■ Your objective: Of the records that follow, copy only the lines from the line containing "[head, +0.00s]" to the line containing "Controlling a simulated", both included, exactly as written.

■ Given data:
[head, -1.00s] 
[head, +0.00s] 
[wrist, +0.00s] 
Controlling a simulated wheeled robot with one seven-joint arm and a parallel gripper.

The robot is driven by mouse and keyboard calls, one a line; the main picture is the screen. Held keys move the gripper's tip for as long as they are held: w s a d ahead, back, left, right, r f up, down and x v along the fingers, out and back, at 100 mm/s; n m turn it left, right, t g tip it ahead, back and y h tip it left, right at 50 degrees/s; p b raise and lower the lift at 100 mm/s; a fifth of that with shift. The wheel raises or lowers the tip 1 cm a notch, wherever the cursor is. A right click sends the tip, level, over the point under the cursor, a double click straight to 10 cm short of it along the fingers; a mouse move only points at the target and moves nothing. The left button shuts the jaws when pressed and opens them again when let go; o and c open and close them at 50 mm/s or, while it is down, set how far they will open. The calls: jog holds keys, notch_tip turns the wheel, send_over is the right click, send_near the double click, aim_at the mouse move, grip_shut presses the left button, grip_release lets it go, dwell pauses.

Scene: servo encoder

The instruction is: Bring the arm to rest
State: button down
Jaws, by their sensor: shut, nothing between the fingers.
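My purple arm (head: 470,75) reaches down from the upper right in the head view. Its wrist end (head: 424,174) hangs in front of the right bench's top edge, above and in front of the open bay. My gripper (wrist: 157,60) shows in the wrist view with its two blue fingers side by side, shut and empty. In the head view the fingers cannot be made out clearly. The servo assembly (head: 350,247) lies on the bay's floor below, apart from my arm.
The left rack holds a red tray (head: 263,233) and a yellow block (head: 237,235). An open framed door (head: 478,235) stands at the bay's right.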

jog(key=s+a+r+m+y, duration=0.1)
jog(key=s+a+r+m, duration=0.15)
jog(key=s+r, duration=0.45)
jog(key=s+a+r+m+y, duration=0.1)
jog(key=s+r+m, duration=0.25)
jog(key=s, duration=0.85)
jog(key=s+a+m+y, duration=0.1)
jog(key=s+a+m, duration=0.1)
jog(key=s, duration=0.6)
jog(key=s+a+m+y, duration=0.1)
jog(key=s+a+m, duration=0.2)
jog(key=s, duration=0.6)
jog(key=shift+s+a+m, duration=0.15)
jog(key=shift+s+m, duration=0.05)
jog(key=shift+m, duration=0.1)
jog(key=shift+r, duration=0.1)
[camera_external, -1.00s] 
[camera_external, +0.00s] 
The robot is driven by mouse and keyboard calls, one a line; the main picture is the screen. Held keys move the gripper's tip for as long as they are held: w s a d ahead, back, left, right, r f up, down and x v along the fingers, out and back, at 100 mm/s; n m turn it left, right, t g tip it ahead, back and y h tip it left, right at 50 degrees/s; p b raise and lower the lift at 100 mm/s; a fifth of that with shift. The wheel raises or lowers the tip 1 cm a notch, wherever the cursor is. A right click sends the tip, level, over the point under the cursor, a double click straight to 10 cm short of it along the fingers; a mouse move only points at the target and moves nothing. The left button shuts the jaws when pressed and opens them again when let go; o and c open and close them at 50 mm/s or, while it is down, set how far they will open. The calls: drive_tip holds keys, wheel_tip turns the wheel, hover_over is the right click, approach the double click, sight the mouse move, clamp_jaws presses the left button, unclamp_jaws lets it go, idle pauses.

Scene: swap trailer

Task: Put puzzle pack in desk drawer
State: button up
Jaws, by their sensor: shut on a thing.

■ Completed task:
[head, +0.00s] 
[wrist, +0.00s] 
Controlling a simulated wheeled robot with one seven-joint arm and a parallel gripper.

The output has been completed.